* [Source records]:

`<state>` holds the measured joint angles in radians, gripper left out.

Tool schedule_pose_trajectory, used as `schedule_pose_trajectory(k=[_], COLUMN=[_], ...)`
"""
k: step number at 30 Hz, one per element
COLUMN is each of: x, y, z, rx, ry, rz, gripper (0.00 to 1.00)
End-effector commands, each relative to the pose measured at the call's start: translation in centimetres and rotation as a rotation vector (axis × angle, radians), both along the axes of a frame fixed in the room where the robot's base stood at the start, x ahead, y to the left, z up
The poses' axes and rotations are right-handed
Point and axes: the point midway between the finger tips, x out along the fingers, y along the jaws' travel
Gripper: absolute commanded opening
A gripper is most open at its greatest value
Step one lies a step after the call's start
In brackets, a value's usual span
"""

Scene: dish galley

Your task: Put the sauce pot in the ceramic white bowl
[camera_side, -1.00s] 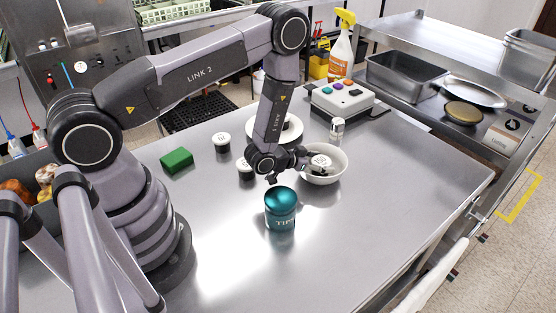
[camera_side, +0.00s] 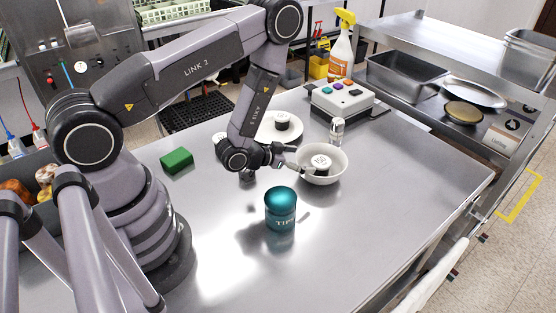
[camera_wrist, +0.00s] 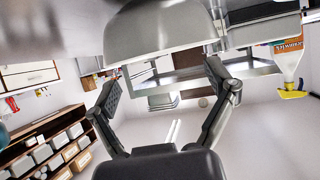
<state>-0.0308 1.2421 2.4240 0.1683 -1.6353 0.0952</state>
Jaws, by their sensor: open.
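The ceramic white bowl (camera_side: 334,175) stands upright on the steel table, right of my gripper. A small sauce pot with a white lid (camera_side: 320,162) sits inside it. My gripper (camera_side: 288,158) is open and empty at the bowl's left side, its fingers apart from the pot. In the wrist view my gripper (camera_wrist: 163,77) shows spread fingers with nothing between them. A large pale curved surface, seemingly the bowl (camera_wrist: 150,32), fills the top there; the pot inside is hidden. Another sauce pot (camera_side: 282,121) stands on a white plate (camera_side: 294,133) behind my arm.
A teal tips jar (camera_side: 280,210) stands in front of my gripper. More pots beside my wrist are mostly hidden. A green sponge (camera_side: 177,160) lies left. A small shaker (camera_side: 337,130) and a button box (camera_side: 342,101) stand behind the bowl. The table's right front is clear.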

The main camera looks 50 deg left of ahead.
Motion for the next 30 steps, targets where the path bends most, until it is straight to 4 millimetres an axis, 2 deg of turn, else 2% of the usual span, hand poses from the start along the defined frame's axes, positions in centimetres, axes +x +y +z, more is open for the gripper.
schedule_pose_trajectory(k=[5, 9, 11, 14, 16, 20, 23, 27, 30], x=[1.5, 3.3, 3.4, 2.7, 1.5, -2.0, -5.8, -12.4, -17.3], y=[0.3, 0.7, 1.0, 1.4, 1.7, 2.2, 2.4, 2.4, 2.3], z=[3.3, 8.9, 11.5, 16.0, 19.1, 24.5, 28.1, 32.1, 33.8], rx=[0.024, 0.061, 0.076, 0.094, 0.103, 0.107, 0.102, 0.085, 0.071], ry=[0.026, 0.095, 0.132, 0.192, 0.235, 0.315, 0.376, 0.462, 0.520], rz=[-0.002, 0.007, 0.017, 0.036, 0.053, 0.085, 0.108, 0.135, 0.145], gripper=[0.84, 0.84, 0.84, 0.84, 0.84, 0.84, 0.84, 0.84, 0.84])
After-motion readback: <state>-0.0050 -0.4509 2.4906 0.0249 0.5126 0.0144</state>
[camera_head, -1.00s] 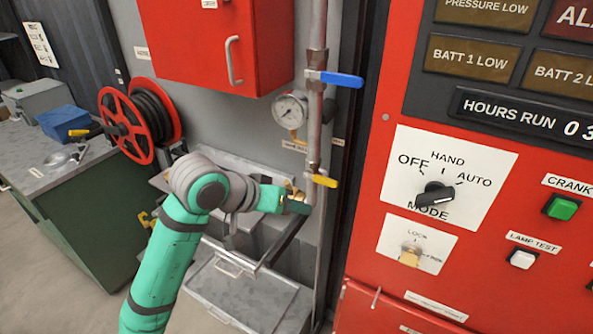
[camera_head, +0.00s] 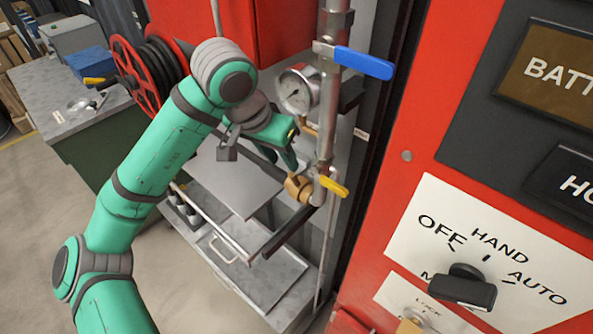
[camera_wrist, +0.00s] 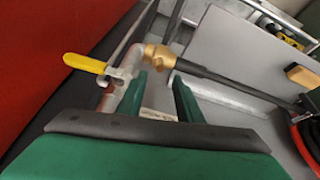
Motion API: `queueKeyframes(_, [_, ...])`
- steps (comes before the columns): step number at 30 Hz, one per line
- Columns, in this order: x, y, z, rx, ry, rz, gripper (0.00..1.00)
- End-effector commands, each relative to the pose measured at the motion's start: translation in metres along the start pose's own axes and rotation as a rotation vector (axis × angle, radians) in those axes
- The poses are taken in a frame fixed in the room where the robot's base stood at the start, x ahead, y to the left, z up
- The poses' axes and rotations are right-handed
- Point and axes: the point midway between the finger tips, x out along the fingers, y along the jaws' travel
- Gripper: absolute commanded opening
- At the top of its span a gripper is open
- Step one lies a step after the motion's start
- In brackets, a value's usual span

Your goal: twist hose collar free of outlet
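The brass hose collar (camera_head: 298,187) sits at the outlet (camera_head: 322,186) low on the vertical pipe, beside a yellow lever (camera_head: 333,186). In the wrist view the collar (camera_wrist: 158,56) still meets the outlet pipe, and a black hose (camera_wrist: 225,82) runs from it to the right. My gripper (camera_head: 284,160) is just above and left of the collar in the head view. In the wrist view its two green fingers (camera_wrist: 159,78) are apart with nothing held between them. The collar lies beyond the fingertips; whether they touch it is not clear.
A pressure gauge (camera_head: 298,90) and a blue lever (camera_head: 362,63) are on the pipe above. The red control panel (camera_head: 385,215) stands close on the right. A grey shelf (camera_head: 235,175) lies below left, and a red hose reel (camera_head: 135,75) stands behind my arm.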

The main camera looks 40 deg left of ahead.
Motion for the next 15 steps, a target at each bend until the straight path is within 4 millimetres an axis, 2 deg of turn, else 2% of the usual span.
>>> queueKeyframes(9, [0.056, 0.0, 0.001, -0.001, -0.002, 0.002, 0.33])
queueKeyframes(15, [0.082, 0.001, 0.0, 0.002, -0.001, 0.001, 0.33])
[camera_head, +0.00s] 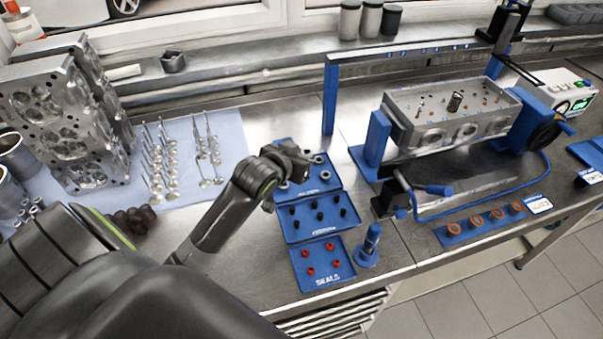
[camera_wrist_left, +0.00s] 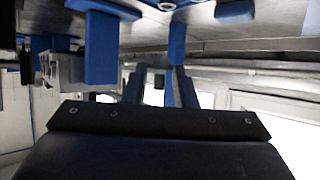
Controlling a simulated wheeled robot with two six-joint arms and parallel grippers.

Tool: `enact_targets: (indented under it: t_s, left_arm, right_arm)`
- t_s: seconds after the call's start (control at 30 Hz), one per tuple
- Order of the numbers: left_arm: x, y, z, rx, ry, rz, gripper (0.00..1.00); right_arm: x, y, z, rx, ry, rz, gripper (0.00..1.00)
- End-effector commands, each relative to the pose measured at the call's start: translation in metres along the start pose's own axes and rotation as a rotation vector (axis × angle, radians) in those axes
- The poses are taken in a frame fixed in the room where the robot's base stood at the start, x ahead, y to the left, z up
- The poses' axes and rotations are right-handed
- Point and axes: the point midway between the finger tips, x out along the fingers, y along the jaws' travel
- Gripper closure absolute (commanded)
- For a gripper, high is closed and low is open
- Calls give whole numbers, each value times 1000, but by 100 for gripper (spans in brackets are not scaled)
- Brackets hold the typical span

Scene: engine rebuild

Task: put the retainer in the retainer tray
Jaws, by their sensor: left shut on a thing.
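My left gripper (camera_head: 292,160) is over the back section of the blue tray set, at its upper left part. This back section, the retainer tray (camera_head: 322,188), has a few small metallic ring-shaped pieces in it; its label is too small to read surely. The gripper is shut on a small thing, taken to be the retainer, which the dark jaws hide in the head view. In the left wrist view the two fingers (camera_wrist_left: 158,76) stand a little apart, and the held piece is not clear between them. My right gripper is not in view.
The middle tray (camera_head: 332,226) holds black pieces and the seals tray (camera_head: 342,270) red ones. A blue upright tool (camera_head: 370,245) stands beside them. Valves (camera_head: 165,165) lie on a cloth to the left. A cylinder head (camera_head: 450,115) sits in a blue stand to the right.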

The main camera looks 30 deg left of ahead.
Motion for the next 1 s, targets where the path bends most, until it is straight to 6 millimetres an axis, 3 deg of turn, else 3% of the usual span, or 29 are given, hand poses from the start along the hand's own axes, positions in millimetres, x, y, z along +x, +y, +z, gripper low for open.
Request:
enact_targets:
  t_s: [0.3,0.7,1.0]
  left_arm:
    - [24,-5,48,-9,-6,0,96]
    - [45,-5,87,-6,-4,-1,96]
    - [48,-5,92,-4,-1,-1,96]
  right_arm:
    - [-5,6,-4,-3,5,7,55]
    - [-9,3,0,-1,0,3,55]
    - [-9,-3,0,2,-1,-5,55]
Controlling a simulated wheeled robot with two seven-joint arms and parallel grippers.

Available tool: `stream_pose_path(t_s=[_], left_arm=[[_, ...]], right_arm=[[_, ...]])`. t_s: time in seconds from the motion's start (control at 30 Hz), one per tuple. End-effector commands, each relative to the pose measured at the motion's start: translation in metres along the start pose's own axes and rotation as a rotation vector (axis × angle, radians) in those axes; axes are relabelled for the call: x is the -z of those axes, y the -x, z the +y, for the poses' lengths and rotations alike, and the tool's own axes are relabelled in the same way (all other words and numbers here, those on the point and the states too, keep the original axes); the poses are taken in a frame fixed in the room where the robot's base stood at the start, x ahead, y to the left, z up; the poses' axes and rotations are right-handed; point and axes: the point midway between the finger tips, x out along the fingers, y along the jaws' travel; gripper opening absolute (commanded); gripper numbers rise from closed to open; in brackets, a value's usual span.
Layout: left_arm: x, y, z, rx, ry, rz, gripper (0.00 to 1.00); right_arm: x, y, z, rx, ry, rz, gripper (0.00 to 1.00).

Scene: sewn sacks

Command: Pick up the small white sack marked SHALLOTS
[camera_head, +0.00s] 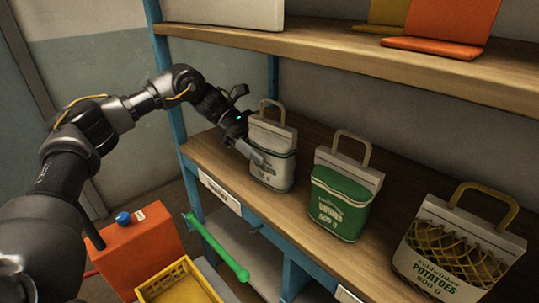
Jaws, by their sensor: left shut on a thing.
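A small white sack (270,170) with green bands and a looped handle stands upright at the left end of the wooden shelf. Its lettering is too small and partly covered to read, so I cannot confirm the word SHALLOTS. My left gripper (257,152) reaches in from the left and is shut on this sack at its left side, near the upper part. One grey finger lies across its front; the other finger is hidden. The sack's base appears to be at shelf level. My right gripper is not in view.
A green sack (341,198) and a netted POTATOES sack (455,255) stand to the right on the same shelf (310,228). An upper shelf (330,55) hangs above. Below left are an orange box (135,252), a yellow crate (180,283) and a green bar (217,248).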

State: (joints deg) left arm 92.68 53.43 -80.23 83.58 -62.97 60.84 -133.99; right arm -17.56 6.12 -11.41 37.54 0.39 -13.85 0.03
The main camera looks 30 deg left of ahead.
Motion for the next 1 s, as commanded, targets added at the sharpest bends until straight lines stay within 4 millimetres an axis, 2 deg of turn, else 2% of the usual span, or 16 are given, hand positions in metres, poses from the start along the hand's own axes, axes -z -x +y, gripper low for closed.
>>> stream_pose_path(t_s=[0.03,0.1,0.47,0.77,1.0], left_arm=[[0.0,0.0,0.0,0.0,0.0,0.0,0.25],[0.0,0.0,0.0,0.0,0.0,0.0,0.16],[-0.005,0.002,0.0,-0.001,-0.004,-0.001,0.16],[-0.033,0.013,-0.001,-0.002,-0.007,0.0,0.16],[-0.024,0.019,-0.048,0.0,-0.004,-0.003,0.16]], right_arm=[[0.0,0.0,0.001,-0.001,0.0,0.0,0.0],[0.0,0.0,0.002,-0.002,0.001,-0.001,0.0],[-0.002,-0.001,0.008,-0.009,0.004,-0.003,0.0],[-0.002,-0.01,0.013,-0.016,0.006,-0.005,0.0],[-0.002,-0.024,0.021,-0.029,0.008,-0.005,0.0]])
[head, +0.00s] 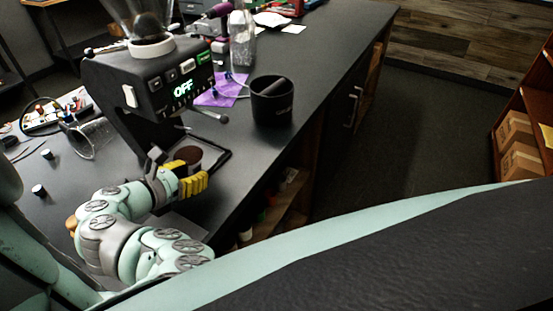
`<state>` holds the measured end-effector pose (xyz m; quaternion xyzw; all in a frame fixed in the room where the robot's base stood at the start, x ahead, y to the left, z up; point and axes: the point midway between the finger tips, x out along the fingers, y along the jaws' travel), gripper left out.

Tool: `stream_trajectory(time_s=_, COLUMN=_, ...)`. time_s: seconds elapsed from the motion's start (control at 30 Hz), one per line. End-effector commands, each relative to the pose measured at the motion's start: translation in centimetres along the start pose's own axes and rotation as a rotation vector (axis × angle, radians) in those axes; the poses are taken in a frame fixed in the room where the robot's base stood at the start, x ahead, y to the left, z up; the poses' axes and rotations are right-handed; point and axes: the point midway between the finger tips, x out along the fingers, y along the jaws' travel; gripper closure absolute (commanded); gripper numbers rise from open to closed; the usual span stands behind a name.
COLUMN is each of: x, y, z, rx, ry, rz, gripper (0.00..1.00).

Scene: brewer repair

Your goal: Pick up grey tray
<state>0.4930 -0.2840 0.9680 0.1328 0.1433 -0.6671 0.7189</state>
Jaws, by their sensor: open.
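A grey tray with a dark rim (224,158) sits on the black counter at the foot of the brewer (150,85). A round container with dark brown contents (190,154) shows at the tray's left side; I cannot tell whether it stands in the tray. My gripper (190,174), with yellow finger pads, is open at the tray's near left edge. It hides part of the tray and of the container. I cannot tell whether the fingers touch either one.
A black bin (272,101) stands right of the brewer. A clear bottle (241,40) and a purple cloth (220,90) are behind. A glass carafe (90,138) lies at the left. The counter right of the tray is clear to its edge.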

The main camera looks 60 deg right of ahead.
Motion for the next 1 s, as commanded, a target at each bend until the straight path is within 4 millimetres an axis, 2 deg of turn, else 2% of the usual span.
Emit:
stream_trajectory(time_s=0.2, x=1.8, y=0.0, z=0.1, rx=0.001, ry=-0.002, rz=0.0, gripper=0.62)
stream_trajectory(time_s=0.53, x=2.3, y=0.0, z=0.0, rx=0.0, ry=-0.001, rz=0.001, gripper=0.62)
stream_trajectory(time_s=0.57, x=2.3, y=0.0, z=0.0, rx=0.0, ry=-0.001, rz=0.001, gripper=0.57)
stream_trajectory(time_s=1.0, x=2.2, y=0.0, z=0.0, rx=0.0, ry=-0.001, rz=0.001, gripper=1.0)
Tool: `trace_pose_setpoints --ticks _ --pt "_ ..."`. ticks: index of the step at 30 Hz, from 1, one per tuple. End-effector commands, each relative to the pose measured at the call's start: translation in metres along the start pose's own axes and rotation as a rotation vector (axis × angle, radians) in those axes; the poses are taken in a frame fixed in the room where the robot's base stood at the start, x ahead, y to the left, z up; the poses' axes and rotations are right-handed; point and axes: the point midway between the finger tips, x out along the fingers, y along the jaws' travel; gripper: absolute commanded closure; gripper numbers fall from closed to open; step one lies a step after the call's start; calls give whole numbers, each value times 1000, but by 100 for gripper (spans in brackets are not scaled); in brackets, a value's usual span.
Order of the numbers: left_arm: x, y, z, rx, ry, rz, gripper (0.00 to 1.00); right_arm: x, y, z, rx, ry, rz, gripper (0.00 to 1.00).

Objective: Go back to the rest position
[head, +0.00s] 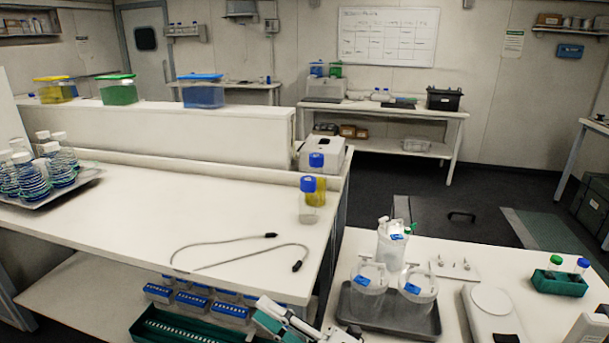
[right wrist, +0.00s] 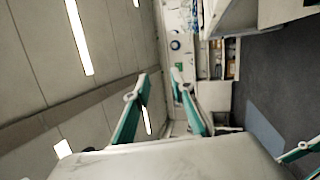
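My right gripper (head: 285,322) shows at the bottom edge of the head view, in front of the lower shelf of the long bench (head: 150,205), and is partly cut off. In the right wrist view its two teal-and-white fingers (right wrist: 160,85) stand apart with nothing between them, so it is open and empty. That view is turned sideways, with ceiling on the left and floor on the right. Another teal-and-white piece (right wrist: 302,152) shows at its lower right edge; it may be part of my left gripper, but I cannot tell. My left gripper is not visible in the head view.
A green rack (head: 165,328) and blue-lidded boxes (head: 230,312) are on the lower shelf. Blue-capped bottles (head: 312,190) and cables stand or lie on the bench top. The right table holds a dark tray (head: 390,315) with clear vessels.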

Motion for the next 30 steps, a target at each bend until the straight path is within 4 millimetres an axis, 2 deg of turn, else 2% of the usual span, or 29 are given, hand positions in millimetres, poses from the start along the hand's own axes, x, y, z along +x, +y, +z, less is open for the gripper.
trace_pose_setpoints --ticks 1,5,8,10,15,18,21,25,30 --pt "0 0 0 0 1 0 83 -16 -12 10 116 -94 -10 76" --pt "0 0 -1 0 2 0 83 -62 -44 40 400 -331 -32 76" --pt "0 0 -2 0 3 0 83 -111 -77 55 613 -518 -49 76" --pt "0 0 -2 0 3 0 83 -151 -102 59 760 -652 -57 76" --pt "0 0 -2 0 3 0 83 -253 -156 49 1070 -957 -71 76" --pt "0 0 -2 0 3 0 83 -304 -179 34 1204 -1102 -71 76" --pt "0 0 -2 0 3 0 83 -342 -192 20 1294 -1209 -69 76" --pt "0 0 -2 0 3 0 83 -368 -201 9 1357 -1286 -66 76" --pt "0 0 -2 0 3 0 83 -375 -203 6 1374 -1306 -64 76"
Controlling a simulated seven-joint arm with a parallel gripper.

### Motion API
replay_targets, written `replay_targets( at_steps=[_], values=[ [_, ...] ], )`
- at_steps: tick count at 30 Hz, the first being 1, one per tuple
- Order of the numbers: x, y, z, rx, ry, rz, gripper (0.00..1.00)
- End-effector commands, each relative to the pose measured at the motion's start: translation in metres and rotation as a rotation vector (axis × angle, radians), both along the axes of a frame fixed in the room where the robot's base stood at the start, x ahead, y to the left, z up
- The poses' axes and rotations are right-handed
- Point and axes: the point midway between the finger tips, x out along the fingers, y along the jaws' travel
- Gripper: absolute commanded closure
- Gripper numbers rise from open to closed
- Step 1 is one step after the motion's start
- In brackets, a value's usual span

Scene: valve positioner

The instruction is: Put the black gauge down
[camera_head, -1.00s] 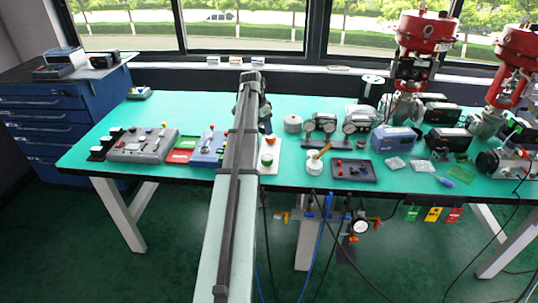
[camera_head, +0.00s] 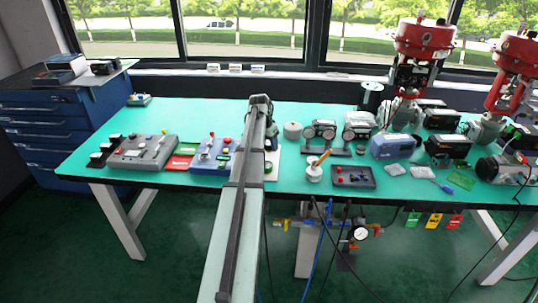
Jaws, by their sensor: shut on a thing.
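My gripper (camera_head: 271,133) shows only in part, as a dark shape past the end of my arm, above the middle of the green table. It is shut on the black gauge. My arm hides the fingertips and most or all of the gauge, so its tilt and its height above the table cannot be told. Three small black meter-like boxes (camera_head: 106,147) stand in a row at the table's left end, well apart from my gripper.
A grey control box (camera_head: 143,153) and a blue control box (camera_head: 212,154) stand left of my arm. A dual-gauge unit (camera_head: 320,133), a white pot (camera_head: 313,171) and a dark tray (camera_head: 352,177) are to the right. The back left of the green table (camera_head: 200,112) is clear.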

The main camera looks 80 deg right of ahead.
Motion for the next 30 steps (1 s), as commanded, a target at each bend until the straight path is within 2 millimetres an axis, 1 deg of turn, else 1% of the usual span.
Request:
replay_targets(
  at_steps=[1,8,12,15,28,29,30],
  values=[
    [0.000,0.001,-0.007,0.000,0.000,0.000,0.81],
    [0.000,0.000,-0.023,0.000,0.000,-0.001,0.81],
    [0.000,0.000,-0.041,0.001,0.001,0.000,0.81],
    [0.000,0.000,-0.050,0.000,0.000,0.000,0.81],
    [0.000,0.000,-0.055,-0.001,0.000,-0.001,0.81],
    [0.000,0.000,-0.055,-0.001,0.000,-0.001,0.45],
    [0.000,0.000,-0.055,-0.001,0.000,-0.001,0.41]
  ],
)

* [Problem to work on]:
From the listing above, copy all lines holding the word "times".

* [The output]:
- Calls give whole numbers, each value times 1000, but by 100 for gripper (spans in brackets are not scaled)
Tool: `trace_pose_setpoints --ticks _ --pt "_ ..."`. ticks: index of the step at 30 Hz, from 1, one per tuple. End-effector commands, each relative to the pose measured at the call's start: translation in metres along the start pose's own axes and rotation as a rotation vector (axis × angle, radians) in those axes; the poses are taken in a frame fixed in the room where the robot's base stood at the start, x ahead, y to the left, z up; the poses' axes and rotations are right-handed; point and axes: the point midway between the finger tips, x out along the fingers, y along the jaws' travel; gripper: absolute commanded closure; gripper numbers fall from closed to open; step one lies a step after the call's start; calls give whole numbers, each value times 1000, but by 100 for gripper (spans in brackets are not scaled); in brackets, a value's usual span.

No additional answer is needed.